Task brief:
Your task is to give the listing below back word for word, pictures excluded.

##### Data in this exercise

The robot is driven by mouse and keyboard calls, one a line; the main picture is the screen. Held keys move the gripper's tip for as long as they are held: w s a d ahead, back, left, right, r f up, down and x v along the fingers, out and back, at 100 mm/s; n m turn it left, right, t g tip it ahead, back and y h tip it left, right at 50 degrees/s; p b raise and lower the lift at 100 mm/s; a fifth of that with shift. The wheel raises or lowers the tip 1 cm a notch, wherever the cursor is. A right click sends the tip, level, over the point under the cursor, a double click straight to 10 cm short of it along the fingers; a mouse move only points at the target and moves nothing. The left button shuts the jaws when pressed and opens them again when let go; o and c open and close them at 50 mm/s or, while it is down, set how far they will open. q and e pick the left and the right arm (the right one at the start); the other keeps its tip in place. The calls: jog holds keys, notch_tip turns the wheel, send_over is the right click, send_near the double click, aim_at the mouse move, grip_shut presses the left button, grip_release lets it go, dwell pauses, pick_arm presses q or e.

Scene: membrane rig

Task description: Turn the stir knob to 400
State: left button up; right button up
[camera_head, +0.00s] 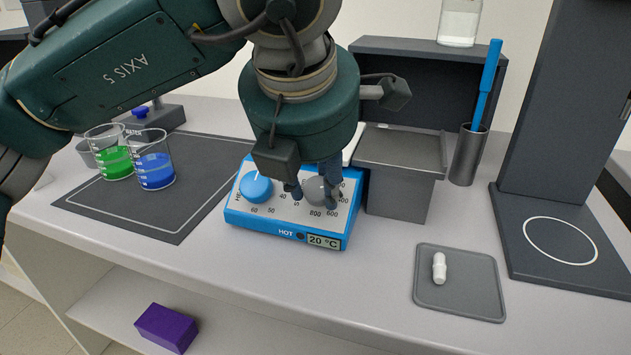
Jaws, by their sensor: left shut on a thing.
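The stirring hotplate (285,222) is a blue unit with a white sloped front, a "20 °C" display and a "HOT" label. Its stir knob (316,191) is the grey one on the right, with printed numbers such as 600 and 800 around it. My left gripper (318,186) reaches down from above and is shut on the grey knob. The fingers and wrist hide part of the knob and its dial, so I cannot read its setting. A blue knob (256,187) sits on the left of the panel, free of the gripper. My right gripper is not in view.
Beakers with green (117,163) and blue (156,171) liquid stand on a dark mat (190,212) at left. A grey box (400,165) and a holder (467,158) with a blue pen-like tool are close at right. A white stir bar (439,268) lies on a tray (470,297).

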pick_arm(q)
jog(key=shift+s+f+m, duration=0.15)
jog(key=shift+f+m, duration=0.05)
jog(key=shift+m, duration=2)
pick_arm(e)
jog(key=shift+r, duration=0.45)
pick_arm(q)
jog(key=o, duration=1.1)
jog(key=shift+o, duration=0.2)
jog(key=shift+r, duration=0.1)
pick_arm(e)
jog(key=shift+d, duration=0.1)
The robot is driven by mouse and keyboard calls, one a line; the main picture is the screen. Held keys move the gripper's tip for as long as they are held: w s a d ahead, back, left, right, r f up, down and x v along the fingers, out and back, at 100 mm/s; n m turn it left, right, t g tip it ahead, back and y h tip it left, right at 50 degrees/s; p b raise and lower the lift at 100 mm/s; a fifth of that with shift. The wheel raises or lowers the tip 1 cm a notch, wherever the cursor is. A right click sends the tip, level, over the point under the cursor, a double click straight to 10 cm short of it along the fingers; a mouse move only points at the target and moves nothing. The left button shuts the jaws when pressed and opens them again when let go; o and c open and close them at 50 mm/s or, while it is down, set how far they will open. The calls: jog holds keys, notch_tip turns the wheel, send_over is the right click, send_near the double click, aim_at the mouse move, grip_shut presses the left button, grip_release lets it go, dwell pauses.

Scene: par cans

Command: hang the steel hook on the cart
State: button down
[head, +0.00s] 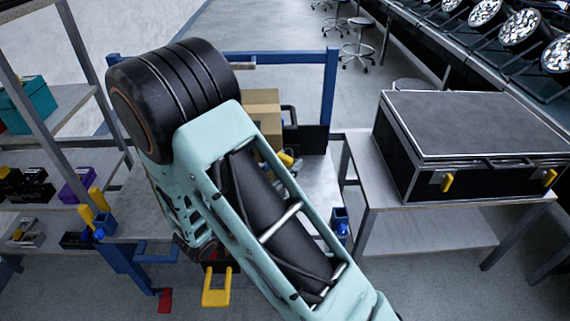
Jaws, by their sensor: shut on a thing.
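The cart has a blue frame (330,88) with a grey deck (318,182), and stands at the centre behind my arm. My arm crosses the picture from the lower right to the upper left and covers much of the cart. I cannot see my gripper or its fingertips; the arm link blocks that area. I cannot make out the steel hook anywhere in this view.
A cardboard box (262,103) stands on the cart. A black case (470,125) lies on a table at right. Shelves with tools (75,185) stand at left. A yellow loop (217,288) shows below my arm. Open floor lies behind the cart.

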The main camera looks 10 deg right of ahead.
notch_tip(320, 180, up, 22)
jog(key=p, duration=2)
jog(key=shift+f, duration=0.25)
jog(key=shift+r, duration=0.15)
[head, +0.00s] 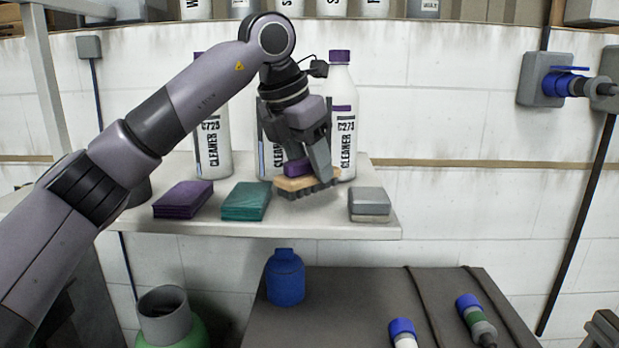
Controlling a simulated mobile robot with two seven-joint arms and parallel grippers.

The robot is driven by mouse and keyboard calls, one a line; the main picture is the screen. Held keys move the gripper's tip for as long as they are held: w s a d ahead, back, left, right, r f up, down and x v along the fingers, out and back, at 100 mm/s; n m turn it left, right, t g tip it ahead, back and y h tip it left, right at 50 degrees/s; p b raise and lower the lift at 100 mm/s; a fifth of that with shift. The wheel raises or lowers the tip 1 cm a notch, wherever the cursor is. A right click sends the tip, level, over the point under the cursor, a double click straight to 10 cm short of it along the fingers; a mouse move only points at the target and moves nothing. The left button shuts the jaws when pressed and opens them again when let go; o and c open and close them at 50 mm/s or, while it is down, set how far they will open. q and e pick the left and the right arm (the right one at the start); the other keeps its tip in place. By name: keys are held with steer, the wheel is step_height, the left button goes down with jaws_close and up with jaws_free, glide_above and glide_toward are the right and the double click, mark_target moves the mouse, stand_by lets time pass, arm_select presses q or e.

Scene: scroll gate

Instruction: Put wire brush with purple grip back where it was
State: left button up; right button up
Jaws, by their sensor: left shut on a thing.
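The wire brush (309,184) has a purple grip on a tan block with dark bristles facing down. My left gripper (307,165) is shut on its purple grip and holds it over the front part of the white shelf (300,227). Whether the bristles touch the shelf is hard to tell. The brush is between a teal pad (246,201) on its left and a grey block (369,203) on its right. The right gripper is not clearly seen; only a dark piece shows at the lower right edge.
White cleaner bottles (342,115) stand on the shelf behind the brush. A purple pad (183,199) lies left of the teal one. Below, a dark bench (360,310) holds a blue bottle (285,278) and blue-capped cylinders (403,331). A blue valve (565,84) is on the wall.

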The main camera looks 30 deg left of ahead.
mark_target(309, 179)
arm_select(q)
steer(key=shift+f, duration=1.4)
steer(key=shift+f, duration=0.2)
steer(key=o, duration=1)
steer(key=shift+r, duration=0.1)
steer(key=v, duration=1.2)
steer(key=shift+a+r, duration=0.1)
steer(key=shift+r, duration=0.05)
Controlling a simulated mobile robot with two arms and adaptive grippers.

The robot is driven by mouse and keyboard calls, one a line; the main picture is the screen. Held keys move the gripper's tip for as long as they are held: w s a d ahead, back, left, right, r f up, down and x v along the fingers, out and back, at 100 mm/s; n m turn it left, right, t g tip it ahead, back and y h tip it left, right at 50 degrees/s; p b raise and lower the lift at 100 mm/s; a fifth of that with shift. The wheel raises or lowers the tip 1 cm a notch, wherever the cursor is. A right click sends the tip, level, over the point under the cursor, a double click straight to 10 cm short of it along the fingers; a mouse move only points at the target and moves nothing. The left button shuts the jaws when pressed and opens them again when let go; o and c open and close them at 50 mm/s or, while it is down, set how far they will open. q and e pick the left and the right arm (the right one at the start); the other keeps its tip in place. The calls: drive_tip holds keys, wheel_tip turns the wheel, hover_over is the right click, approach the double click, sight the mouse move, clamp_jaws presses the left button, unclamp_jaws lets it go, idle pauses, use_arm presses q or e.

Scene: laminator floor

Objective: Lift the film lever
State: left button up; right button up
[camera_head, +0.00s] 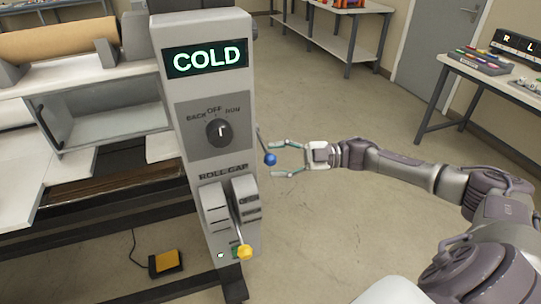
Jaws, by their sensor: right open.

##########

Problem solution:
The robot is driven by mouse and keyboard calls, one a line; the main picture is the screen. Held keys move the gripper's tip for as long as they are held: w s a d ahead, back, left, right, r f up, down and x v along the fingers, out and back, at 100 mm/s; n m turn it left, right, t g tip it ahead, back and y h tip it left, right at 50 degrees/s; p b raise and lower the lift at 100 mm/s; a fifth of that with shift. The wheel raises or lowers the tip 1 cm a notch, wherever the cursor is. A right click sends the tip, level, over the point under the cursor, a double click straight to 10 cm short of it along the fingers; a mouse move only points at the target and moves nothing. The left button shuts the jaws when pressed and opens them again when let go; o and c open and close them at 50 mm/s or, while it is down, set how far they will open. q and e pick the left and the right arm (the right one at the start); the other keeps its tip in place. The calls: jog holds keys, notch_tip turns the wheel, send_over is the right click, send_near the double click, aim_at the mouse move, grip_shut presses the left button, grip_release lets it go, dwell pauses, pick_arm presses q or e.

Scene: membrane rig

Task description: Turn the stir knob to 400
State: left button up; right button up
[camera_head, +0.00s] 
Jaws, by their sensor: left shut on a thing.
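The stirring hotplate (285,222) is a blue unit with a white sloped front, a "20 °C" display and a "HOT" label. Its stir knob (316,191) is the grey one on the right, with printed numbers such as 600 and 800 around it. My left gripper (318,186) reaches down from above and is shut on the grey knob. The fingers and wrist hide part of the knob and its dial, so I cannot read its setting. A blue knob (256,187) sits on the left of the panel, free of the gripper. My right gripper is not in view.
Beakers with green (117,163) and blue (156,171) liquid stand on a dark mat (190,212) at left. A grey box (400,165) and a holder (467,158) with a blue pen-like tool are close at right. A white stir bar (439,268) lies on a tray (470,297).

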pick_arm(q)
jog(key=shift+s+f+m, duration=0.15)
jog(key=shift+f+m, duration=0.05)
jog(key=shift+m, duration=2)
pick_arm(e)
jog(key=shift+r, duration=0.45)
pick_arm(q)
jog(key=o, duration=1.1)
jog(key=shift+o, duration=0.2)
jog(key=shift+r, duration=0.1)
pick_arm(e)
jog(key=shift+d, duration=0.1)
The robot is driven by mouse and keyboard calls, one a line; the main picture is the screen. Held keys move the gripper's tip for as long as they are held: w s a d ahead, back, left, right, r f up, down and x v along the fingers, out and back, at 100 mm/s; n m turn it left, right, t g tip it ahead, back and y h tip it left, right at 50 degrees/s; p b raise and lower the lift at 100 mm/s; a fifth of that with shift. The wheel raises or lowers the tip 1 cm a notch, wherever the cursor is. A right click sends the tip, level, over the point under the cursor, a double click straight to 10 cm short of it along the fingers; a mouse move only points at the target and moves nothing. The left button shuts the jaws when pressed and opens them again when let go; o and c open and close them at 50 mm/s or, while it is down, set how far they will open. The calls: jog holds keys, notch_tip turns the wheel, send_over is the right click, send_near the double click, aim_at the mouse move, grip_shut presses the left button, grip_release lets it go, dwell pauses.

Scene: par cans

Command: hang the steel hook on the cart
State: button down
[head, +0.00s] 
Jaws, by their sensor: shut on a thing.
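The cart has a blue frame (330,88) with a grey deck (318,182), and stands at the centre behind my arm. My arm crosses the picture from the lower right to the upper left and covers much of the cart. I cannot see my gripper or its fingertips; the arm link blocks that area. I cannot make out the steel hook anywhere in this view.
A cardboard box (262,103) stands on the cart. A black case (470,125) lies on a table at right. Shelves with tools (75,185) stand at left. A yellow loop (217,288) shows below my arm. Open floor lies behind the cart.

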The main camera looks 10 deg right of ahead.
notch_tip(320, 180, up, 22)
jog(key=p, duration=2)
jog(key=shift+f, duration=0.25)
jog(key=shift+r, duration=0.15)
[head, +0.00s] 
Controlling a simulated mobile robot with two seven-joint arms and parallel grippers.

The robot is driven by mouse and keyboard calls, one a line; the main picture is the screen. Held keys move the gripper's tip for as long as they are held: w s a d ahead, back, left, right, r f up, down and x v along the fingers, out and back, at 100 mm/s; n m turn it left, right, t g tip it ahead, back and y h tip it left, right at 50 degrees/s; p b raise and lower the lift at 100 mm/s; a fifth of that with shift. The wheel raises or lowers the tip 1 cm a notch, wherever the cursor is. A right click sends the tip, level, over the point under the cursor, a double click straight to 10 cm short of it along the fingers; a mouse move only points at the target and moves nothing. The left button shuts the jaws when pressed and opens them again when let go; o and c open and close them at 50 mm/s or, while it is down, set how far they will open. q and e pick the left and the right arm (the right one at the start); the other keeps its tip in place. By name: keys are held with steer, the wheel is step_height, the left button goes down with jaws_close and up with jaws_free, glide_above and glide_toward are the right and the double click, mark_target moves the mouse, stand_by lets time pass, arm_select presses q or e.

Scene: scroll gate

Instruction: Put wire brush with purple grip back where it was
State: left button up; right button up
Jaws, by their sensor: left shut on a thing.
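The wire brush (309,184) has a purple grip on a tan block with dark bristles facing down. My left gripper (307,165) is shut on its purple grip and holds it over the front part of the white shelf (300,227). Whether the bristles touch the shelf is hard to tell. The brush is between a teal pad (246,201) on its left and a grey block (369,203) on its right. The right gripper is not clearly seen; only a dark piece shows at the lower right edge.
White cleaner bottles (342,115) stand on the shelf behind the brush. A purple pad (183,199) lies left of the teal one. Below, a dark bench (360,310) holds a blue bottle (285,278) and blue-capped cylinders (403,331). A blue valve (565,84) is on the wall.

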The main camera looks 30 deg left of ahead.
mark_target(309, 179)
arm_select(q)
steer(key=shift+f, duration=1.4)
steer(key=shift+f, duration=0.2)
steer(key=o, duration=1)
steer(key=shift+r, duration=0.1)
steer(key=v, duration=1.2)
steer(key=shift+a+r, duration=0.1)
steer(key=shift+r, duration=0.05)
Controlling a simulated mobile robot with two arms and adaptive grippers.

The robot is driven by mouse and keyboard calls, one a line; the main picture is the screen. Held keys move the gripper's tip for as long as they are held: w s a d ahead, back, left, right, r f up, down and x v along the fingers, out and back, at 100 mm/s; n m turn it left, right, t g tip it ahead, back and y h tip it left, right at 50 degrees/s; p b raise and lower the lift at 100 mm/s; a fifth of that with shift. The wheel raises or lowers the tip 1 cm a notch, wherever the cursor is. A right click sends the tip, level, over the point under the cursor, a double click straight to 10 cm short of it along the fingers; a mouse move only points at the target and moves nothing. The left button shuts the jaws when pressed and opens them again when let go; o and c open and close them at 50 mm/s or, while it is down, set how far they will open. q and e pick the left and the right arm (the right one at the start); the other keeps its tip in place. The calls: drive_tip holds keys, wheel_tip turns the wheel, hover_over is the right click, approach the double click, sight the mouse move, clamp_jaws presses the left button, unclamp_jaws lets it go, idle pauses, use_arm presses q or e.

Scene: laminator floor

Objective: Lift the film lever
State: left button up; right button up
[camera_head, +0.00s] 
Jaws, by their sensor: right open.

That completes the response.